Finanziando e incoraggiando i palestinesi a scendere in strada a "dolersi" della creazione dello Stato di Israele e rimanere attaccati al "diritto al ritorno", Abbas e i suoi funzionari di Ramallah non sono onesti con il loro popolo. Indubbiamente, essi temono di dirgli che Israele non permetterebbe mai a milioni di palestinesi di tornare a vivere dentro i suoi confini.
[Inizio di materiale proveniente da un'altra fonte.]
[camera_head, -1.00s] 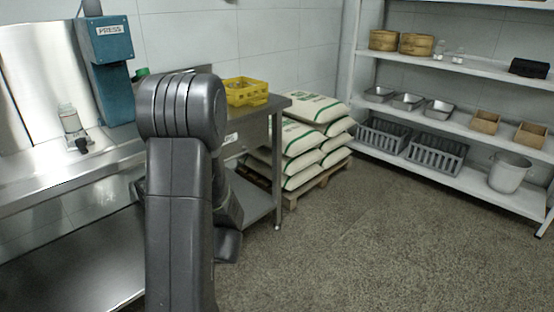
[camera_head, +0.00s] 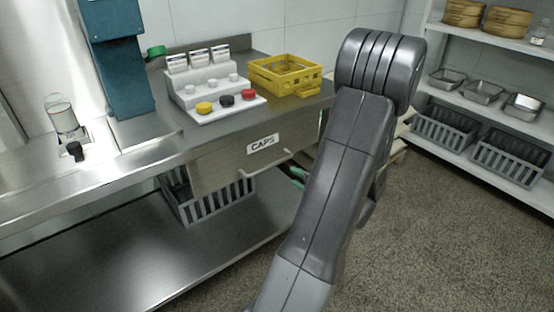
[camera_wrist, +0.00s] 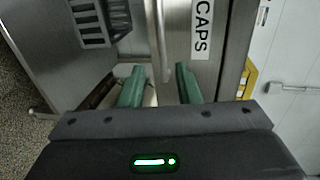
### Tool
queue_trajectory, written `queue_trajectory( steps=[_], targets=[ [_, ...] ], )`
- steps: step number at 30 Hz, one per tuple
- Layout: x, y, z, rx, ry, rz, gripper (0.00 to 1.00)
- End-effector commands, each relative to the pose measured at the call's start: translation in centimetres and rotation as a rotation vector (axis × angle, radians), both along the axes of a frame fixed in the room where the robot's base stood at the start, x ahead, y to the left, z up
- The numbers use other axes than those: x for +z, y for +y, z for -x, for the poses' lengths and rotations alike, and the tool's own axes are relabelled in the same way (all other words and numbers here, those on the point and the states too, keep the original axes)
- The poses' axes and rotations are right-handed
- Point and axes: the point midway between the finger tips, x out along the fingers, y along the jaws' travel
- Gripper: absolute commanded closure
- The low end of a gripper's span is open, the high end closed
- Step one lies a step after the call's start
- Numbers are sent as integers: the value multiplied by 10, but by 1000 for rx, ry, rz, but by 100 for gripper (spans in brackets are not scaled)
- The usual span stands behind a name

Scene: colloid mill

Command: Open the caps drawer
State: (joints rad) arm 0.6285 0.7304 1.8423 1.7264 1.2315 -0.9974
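The caps drawer (camera_head: 222,168) is a grey metal front under the worktop, with a white CAPS label (camera_head: 262,144); it looks shut. Its bar handle (camera_head: 268,162) runs along the front below the label. In the wrist view the label (camera_wrist: 202,30) and handle (camera_wrist: 158,40) show upright in the picture. My gripper (camera_wrist: 159,78) is open, its two green fingers apart, with the handle's near end between them in the picture. I cannot tell whether they touch it. In the head view a green finger (camera_head: 298,176) shows near the handle's right end, the rest hidden behind my arm.
On the worktop stand a yellow crate (camera_head: 284,75) and a stepped white stand (camera_head: 215,95) with coloured caps. A teal press (camera_head: 118,60) is at left. A grey slotted crate (camera_head: 215,203) sits on the lower shelf. Shelving (camera_head: 500,115) stands right; floor between is clear.

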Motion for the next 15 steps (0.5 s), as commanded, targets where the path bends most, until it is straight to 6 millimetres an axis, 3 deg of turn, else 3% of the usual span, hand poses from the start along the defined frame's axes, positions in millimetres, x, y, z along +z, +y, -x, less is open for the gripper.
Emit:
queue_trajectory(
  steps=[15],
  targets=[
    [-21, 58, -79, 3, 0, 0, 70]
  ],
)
Essi hanno ancora più paura di confessare ai profughi che i leader arabi e palestinesi mentono loro dal 1948 chiedendogli di rimanere nei campi perché un giorno faranno ritorno nei loro villaggi e nelle loro case inesistenti.
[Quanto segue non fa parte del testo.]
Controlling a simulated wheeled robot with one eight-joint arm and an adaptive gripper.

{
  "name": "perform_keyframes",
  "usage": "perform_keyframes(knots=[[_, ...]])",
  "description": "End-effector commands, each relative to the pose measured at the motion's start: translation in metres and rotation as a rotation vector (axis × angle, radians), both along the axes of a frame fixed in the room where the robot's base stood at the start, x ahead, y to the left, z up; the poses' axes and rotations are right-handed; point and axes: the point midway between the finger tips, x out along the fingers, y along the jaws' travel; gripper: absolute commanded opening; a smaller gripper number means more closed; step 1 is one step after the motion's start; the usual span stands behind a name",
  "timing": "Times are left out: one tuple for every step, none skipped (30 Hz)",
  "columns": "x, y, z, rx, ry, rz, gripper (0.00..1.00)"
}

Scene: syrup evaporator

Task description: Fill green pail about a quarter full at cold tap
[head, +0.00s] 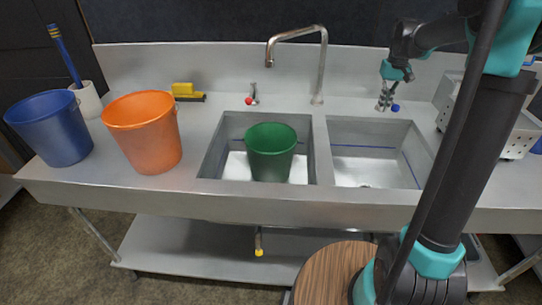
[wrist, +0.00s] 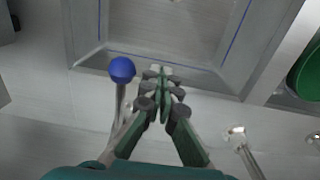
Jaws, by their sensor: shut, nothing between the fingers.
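The green pail (head: 270,153) stands upright in the left basin, below the spout (head: 297,33). Its inside is dark and I cannot tell a water level. I see no stream from the spout. A blue-knobbed tap lever (head: 395,107) stands behind the right basin; its blue ball also shows in the wrist view (wrist: 122,69). My gripper (head: 383,106) is shut and empty, close beside the blue knob. In the wrist view its closed fingertips (wrist: 160,80) are right of the ball and stem; I cannot tell whether they touch. The pail (wrist: 308,72) shows partly at the right edge there.
A red-knobbed lever (head: 249,100) stands behind the left basin. The right basin (head: 365,165) is empty. A perforated metal box (head: 520,140) stands at right.

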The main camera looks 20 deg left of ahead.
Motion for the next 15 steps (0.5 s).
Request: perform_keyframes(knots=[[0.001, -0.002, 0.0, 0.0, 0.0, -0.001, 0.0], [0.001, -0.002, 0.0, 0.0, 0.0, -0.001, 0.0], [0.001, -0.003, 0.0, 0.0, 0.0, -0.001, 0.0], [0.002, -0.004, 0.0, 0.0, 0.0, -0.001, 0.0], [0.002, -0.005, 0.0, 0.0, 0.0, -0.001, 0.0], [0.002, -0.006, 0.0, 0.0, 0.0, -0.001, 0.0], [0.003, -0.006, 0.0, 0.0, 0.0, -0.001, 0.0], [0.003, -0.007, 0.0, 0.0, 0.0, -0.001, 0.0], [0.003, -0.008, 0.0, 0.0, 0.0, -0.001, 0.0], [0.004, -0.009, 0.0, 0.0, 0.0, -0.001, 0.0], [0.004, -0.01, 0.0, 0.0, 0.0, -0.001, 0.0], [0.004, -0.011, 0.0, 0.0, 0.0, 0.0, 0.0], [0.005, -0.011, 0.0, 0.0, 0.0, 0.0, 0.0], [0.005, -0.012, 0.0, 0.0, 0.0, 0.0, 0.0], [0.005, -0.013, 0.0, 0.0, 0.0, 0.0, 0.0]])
Se e quando riprenderanno i colloqui di pace israelo-palestinesi, i leader dell'Ap non saranno in grado di fare concessioni sulla questione dei rifugiati. Non lo faranno perché sanno che il loro popolo non accetterebbe nessun tipo di concessione a riguardo. Ancora una volta, questi leader dovranno dare la colpa solo a stessi per aver radicalizzato nel corso degli anni la loro gente fino al punto che i palestinesi considerano qualsiasi concessione a Israele "un reato di alto tradimento". Questa posizione non solo vale per la questione dei profughi, ma anche per altre come la soluzione dei due Stati, lo status di Gerusalemme e i futuri confini di uno Stato palestinese. Né Abbas né ogni futuro leader palestinese sarà in grado di raggiungere un compromesso con Israele se la stessa Autorità palestinese continua a promuovere tali sentimenti anti-israeliani.